2007-01-10 Thread Jonas Thaler
A while ago a guy offered me a 261 engine --  I am pasting in his  
email from October 16.  He might still have it.I think it was on  
Craig's List.

==jonas





From: [EMAIL PROTECTED]
Subject:Re: Chevy 235 6 cylinder - $800
Date:   October 16, 2006 4:36:18 PM PDT
To:   [EMAIL PROTECTED]

It sounds like you have it right.
The way you will learn more about this is by doing what you are doing.
Inline sixes are extremely good motors and while they don't put out the
high RPM horses that a v-8 does they do everything else better.
They produce more torque at lower rpms, they run quieter, cooler and get
better mileage, they are perfect truck motors and will run as smooth as
a sewing machine or can be hopped up for more performance.
The v-8 was adopted because they are less expensive to manufacture.

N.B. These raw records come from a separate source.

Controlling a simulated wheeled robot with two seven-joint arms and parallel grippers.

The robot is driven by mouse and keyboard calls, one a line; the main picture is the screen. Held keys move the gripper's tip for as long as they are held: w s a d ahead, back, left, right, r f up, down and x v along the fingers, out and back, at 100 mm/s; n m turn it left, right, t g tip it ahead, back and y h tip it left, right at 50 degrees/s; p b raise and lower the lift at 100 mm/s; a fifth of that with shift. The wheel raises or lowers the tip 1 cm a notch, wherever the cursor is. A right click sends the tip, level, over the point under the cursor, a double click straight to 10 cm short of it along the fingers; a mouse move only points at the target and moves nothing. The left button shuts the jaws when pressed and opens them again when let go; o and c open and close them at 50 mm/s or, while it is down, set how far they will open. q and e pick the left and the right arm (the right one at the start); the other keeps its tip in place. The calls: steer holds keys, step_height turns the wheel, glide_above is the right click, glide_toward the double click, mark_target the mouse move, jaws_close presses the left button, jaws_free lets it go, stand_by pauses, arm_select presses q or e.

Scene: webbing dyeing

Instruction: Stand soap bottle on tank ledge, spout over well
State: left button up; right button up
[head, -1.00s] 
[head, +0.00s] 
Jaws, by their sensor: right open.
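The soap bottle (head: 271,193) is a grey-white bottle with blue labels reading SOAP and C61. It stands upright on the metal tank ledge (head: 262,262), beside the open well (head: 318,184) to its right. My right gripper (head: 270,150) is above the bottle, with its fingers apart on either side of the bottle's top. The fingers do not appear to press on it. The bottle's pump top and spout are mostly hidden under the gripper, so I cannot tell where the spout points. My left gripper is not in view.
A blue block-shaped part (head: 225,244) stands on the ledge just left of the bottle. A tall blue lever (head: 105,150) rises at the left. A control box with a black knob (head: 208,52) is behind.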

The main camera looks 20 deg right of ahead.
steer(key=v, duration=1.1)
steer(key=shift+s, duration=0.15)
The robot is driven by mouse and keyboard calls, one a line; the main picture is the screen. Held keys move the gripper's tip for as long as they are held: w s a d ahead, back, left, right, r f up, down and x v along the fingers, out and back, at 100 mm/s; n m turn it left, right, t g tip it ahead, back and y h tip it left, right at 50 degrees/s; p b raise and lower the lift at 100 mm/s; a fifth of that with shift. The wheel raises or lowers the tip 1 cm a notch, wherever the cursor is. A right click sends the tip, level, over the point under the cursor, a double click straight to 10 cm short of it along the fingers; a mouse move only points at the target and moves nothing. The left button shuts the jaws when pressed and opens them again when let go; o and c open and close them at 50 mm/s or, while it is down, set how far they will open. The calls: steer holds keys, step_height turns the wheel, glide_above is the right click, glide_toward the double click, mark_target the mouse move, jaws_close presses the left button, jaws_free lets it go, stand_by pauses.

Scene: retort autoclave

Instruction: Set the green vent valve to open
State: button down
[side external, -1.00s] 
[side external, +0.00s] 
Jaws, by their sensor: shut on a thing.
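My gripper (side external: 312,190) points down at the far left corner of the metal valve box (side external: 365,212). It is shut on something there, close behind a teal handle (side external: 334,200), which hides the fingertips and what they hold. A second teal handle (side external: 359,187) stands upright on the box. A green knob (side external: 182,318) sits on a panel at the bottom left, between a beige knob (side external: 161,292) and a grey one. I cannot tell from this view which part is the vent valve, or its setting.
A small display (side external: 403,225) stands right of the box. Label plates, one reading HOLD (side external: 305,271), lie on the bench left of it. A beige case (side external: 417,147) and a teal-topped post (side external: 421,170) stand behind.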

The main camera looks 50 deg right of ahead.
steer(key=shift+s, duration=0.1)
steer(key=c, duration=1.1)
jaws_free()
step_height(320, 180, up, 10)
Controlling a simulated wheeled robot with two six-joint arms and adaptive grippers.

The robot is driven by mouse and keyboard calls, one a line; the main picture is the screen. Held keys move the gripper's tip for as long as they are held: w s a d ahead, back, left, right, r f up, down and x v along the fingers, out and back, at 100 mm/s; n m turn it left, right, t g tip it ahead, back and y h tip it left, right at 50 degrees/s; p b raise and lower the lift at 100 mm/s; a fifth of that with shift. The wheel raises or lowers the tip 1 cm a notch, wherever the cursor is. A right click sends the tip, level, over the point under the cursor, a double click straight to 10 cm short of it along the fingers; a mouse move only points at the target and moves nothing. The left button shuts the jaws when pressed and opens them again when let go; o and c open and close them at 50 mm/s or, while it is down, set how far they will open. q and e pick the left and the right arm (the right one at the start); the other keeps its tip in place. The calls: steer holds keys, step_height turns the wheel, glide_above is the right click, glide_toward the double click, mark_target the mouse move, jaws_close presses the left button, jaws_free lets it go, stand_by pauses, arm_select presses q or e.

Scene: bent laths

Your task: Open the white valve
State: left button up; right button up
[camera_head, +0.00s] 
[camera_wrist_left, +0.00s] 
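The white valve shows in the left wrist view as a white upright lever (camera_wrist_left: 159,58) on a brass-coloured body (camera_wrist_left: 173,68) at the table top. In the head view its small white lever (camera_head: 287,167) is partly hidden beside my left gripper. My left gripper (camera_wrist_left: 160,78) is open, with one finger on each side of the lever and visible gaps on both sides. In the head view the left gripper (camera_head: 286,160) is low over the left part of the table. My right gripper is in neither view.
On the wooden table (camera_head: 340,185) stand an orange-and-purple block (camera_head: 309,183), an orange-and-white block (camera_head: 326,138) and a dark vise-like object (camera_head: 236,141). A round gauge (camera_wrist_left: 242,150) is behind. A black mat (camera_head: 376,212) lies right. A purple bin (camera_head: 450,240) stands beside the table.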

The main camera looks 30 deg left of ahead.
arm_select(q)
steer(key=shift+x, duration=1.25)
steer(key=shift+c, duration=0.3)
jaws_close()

A short block refers to the block and everything in it, minus the head.
Block, pistons, rods, crank, bearings, cam, oil pump etc.
I don't know if he meant a built shortblock or a rebuildable core, if
he's thinking of building a motor for you then he probably means a core.

I would want $600 for my 261 + $150 if you wanted the rods.
They are beefier than the 235 rods.
A well built 235 will last 150,000 miles

Ray


http://community.webtv.net/RAYVARELLA/WelcometoVarellas



On Jan 10, 2007, at 6:32 AM, vwnate1 wrote:


 Jim ;

 You didn't mention the price (if any) ? .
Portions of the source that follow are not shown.